> [Given exercise]: Starting at the line with "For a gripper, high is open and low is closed" and stopping at the line with "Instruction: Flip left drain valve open", repeat each line exactly. Include both and omit the rest.

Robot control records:

################

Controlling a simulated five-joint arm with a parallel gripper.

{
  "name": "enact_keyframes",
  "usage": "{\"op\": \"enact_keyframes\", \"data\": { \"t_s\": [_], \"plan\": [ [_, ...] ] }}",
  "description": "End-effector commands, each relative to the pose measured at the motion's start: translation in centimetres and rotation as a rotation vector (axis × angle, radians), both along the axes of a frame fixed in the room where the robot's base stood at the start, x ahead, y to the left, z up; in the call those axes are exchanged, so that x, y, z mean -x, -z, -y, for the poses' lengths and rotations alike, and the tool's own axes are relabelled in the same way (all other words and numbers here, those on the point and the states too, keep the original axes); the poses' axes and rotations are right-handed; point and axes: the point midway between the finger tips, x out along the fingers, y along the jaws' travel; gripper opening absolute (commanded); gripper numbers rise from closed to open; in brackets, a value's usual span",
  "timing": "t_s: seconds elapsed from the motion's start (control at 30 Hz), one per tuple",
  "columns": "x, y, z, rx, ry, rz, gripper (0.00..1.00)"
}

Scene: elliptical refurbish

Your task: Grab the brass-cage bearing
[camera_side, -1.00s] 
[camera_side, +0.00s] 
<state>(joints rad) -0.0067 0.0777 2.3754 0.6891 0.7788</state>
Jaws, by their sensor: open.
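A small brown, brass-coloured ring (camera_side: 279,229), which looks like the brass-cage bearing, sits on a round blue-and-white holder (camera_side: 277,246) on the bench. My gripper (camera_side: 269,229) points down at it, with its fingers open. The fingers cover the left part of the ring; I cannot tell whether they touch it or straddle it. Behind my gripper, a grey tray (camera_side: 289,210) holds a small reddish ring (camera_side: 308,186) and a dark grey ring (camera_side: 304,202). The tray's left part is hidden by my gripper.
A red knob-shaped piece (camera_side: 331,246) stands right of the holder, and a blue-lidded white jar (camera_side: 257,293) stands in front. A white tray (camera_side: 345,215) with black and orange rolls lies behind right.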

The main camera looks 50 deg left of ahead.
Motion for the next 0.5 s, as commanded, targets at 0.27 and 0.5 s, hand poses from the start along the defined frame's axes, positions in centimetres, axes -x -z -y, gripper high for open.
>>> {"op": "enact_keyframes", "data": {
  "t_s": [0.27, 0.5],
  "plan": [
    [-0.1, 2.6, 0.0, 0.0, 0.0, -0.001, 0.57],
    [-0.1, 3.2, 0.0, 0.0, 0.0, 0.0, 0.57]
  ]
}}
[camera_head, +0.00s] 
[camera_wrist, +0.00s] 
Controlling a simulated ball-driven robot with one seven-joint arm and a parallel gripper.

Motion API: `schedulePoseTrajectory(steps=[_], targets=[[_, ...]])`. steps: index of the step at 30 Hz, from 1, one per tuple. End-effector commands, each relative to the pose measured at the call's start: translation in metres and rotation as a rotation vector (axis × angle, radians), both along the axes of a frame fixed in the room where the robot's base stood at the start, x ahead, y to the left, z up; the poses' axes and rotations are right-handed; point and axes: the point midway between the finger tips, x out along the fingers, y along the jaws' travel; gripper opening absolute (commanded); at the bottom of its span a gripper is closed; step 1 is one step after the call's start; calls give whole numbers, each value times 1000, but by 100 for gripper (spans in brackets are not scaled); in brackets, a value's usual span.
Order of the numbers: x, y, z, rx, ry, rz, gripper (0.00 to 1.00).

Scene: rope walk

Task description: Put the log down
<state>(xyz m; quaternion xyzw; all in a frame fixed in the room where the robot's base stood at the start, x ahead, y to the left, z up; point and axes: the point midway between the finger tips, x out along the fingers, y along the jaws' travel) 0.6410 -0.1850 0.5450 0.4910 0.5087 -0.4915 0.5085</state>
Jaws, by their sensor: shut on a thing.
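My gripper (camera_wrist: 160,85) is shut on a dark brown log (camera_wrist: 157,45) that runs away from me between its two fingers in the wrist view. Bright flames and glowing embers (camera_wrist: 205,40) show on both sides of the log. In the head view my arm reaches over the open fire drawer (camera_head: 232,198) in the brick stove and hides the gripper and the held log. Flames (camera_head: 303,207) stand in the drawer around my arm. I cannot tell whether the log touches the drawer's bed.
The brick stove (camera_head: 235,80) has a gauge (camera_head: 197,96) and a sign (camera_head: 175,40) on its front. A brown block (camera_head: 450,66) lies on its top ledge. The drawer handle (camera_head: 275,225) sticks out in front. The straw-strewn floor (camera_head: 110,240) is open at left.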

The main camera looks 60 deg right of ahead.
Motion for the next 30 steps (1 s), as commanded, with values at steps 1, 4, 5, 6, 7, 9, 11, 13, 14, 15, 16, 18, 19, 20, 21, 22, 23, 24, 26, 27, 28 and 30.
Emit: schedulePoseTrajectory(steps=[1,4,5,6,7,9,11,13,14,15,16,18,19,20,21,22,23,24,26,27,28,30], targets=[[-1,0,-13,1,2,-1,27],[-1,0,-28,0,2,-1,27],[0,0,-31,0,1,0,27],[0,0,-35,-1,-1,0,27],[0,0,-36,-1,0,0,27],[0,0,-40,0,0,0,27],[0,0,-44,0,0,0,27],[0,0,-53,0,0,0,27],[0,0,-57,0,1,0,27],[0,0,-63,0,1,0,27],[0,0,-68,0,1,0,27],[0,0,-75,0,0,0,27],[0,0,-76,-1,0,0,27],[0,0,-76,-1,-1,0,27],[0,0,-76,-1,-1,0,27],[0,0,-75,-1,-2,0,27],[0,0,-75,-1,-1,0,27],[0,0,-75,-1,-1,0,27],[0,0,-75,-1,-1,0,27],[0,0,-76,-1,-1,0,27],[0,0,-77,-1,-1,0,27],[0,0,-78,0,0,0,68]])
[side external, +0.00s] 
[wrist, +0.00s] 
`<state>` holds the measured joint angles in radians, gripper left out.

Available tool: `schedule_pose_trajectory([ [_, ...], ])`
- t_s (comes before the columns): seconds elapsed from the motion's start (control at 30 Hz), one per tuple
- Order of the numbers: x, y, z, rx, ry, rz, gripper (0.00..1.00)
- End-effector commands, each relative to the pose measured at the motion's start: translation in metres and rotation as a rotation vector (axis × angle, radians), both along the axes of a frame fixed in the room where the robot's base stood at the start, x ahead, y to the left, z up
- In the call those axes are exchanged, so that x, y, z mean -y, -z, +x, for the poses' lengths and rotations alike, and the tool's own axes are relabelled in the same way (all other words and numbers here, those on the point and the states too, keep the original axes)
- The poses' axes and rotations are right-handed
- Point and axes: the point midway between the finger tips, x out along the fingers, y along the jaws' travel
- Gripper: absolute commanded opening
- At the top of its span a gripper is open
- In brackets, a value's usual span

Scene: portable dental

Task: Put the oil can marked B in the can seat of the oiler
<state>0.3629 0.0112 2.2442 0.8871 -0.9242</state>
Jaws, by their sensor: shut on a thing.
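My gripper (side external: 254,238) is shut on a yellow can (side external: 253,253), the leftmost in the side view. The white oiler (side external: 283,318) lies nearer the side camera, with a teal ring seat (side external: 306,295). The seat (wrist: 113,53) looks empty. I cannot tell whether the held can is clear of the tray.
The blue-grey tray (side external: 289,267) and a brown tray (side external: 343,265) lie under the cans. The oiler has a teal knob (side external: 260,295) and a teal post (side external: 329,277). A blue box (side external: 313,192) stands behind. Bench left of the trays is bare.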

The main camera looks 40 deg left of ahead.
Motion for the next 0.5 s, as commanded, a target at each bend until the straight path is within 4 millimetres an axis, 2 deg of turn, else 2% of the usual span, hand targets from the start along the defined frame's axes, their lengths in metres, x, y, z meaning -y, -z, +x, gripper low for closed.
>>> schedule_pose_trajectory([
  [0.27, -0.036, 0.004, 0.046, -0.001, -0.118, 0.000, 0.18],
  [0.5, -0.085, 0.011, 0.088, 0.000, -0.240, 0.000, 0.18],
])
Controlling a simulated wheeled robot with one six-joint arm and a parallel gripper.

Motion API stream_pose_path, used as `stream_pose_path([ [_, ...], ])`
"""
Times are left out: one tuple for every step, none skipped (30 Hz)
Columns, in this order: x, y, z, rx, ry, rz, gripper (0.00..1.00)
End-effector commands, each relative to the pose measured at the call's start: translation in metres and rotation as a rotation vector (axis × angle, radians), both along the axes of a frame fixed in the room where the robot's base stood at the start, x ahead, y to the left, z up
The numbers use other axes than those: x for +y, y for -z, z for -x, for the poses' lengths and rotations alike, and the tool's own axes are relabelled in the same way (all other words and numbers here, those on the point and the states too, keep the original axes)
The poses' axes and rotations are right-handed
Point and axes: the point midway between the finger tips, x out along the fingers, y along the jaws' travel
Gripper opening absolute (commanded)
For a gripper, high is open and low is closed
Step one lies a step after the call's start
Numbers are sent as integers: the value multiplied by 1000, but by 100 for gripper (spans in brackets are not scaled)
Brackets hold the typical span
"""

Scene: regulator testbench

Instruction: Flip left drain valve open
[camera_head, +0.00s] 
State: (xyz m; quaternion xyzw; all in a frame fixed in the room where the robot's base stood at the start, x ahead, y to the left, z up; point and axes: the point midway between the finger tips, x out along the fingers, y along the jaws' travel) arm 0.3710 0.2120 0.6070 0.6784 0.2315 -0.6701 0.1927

################

> [Task response]:
For a gripper, high is open and low is closed
Step one lies a step after the call's start
Numbers are sent as integers: the value multiplied by 1000, but by 100 for gripper (spans in brackets are not scaled)
Brackets hold the typical span
"""

Scene: regulator testbench

Instruction: Flip left drain valve open

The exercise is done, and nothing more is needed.